Cien años de José Nogales

En Andalucía, la Peña de Arias Montano (I)

TODOS los años, el día 7 de septiembre, víspera de la Natividad de la Virgen, los caminos de la sierra llénanse de gentes que en alegre romería van hasta lo alto de la Peña. Júntanse las caravanas de unos y otros pueblos en las encrucijadas llenas de sombra y de frescura que dan los castañares, y el rumor de la muchedumbre se esparce por el campo hasta henchir el aire saturado de gratos olores otoñales.

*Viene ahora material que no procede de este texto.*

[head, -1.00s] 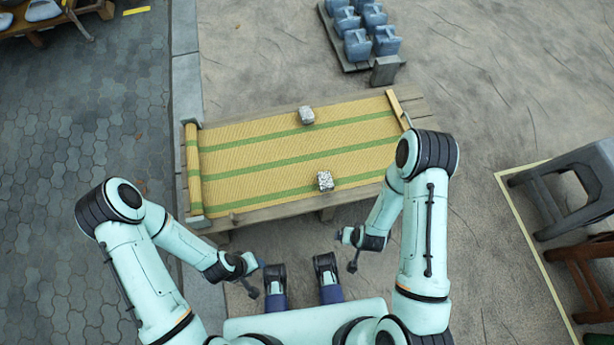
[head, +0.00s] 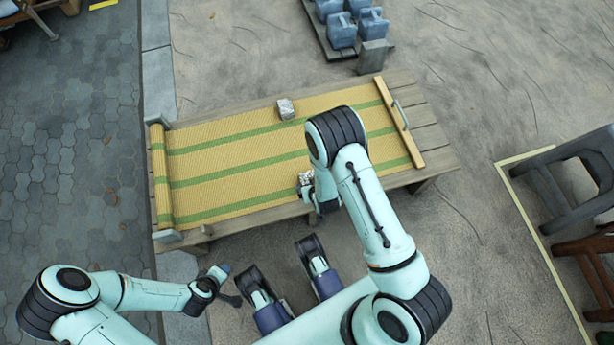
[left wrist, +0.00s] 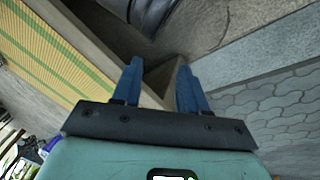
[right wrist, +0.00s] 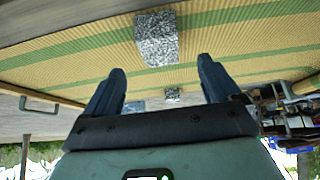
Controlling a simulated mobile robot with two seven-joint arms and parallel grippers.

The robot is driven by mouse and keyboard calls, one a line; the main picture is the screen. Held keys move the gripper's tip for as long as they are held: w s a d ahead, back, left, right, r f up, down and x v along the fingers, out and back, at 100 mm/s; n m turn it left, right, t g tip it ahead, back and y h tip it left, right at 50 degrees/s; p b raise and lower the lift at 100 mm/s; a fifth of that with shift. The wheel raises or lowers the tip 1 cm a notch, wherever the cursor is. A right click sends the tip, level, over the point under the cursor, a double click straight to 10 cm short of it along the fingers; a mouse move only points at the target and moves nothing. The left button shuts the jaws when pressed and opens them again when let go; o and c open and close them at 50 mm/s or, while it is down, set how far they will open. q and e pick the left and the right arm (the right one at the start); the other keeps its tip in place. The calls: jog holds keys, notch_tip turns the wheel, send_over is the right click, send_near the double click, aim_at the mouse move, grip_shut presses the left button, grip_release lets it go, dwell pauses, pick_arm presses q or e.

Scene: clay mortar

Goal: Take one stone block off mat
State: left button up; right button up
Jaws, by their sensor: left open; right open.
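The yellow mat (head: 225,160) with green stripes lies on a low wooden table. One speckled grey stone block (head: 285,108) sits at the mat's far edge. The other block (head: 305,177) is near the front edge, partly hidden by my right gripper (head: 308,191). In the right wrist view, the near block (right wrist: 157,38) shows ahead between the open, empty fingers (right wrist: 161,68); the far block (right wrist: 172,95) shows smaller. My left gripper (head: 220,274) is open and empty, off the table's front left corner. Its fingers (left wrist: 158,78) point at the table's edge and paving.
The wooden table (head: 425,140) has bare planks right of the mat, beside a wooden bar (head: 401,122) with a handle. Several blue-grey containers (head: 342,30) stand on a pallet behind. Dark stools (head: 570,180) stand at the right. The mat's left half is clear.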

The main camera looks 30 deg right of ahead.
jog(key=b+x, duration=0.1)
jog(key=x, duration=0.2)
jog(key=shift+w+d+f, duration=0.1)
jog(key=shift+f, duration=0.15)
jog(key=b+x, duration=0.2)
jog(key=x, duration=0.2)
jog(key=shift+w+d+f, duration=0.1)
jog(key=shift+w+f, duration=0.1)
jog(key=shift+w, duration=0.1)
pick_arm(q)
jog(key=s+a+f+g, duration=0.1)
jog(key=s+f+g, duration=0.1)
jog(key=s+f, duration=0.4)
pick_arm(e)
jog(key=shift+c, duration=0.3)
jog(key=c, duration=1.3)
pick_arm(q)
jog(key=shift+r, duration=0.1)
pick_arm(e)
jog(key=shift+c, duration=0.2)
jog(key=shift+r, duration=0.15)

Es delicioso aquel rincón de Andalucía, donde ven la nieve y donde el pueblo canta sus canciones montañesas a la sombra de las madroñeras y los robles. Ahora, en el tiempo de la romería, la sierra, semejante al altar de Pomona, osténtase cargada de frutos. Corren las frígidas aguas por lievas, en que los chopos mojan sus raíces; brindan las zarzas en todos sus vallados sus racimos dulzones; en las huertas olorosas, ríndense los melocotoneros al peso de su sazonada carga; los peros rosáceos de dulcísima pulpa inclinan las ramas de los delicados árboles; las higueras verdejas ofrecen su fruto carminoso, tan grato al paladar; engordan los membrillos, cual bolas de oro claro, en las varas flexibles como fustas; los altos nogales mecen sus cápsulas en las orillas de los arroyos, y los castaños umbríos dejan caer la húmeda sombra de sus hojas y sus erizos sobre la alfombra perfumada de helechos y orégano...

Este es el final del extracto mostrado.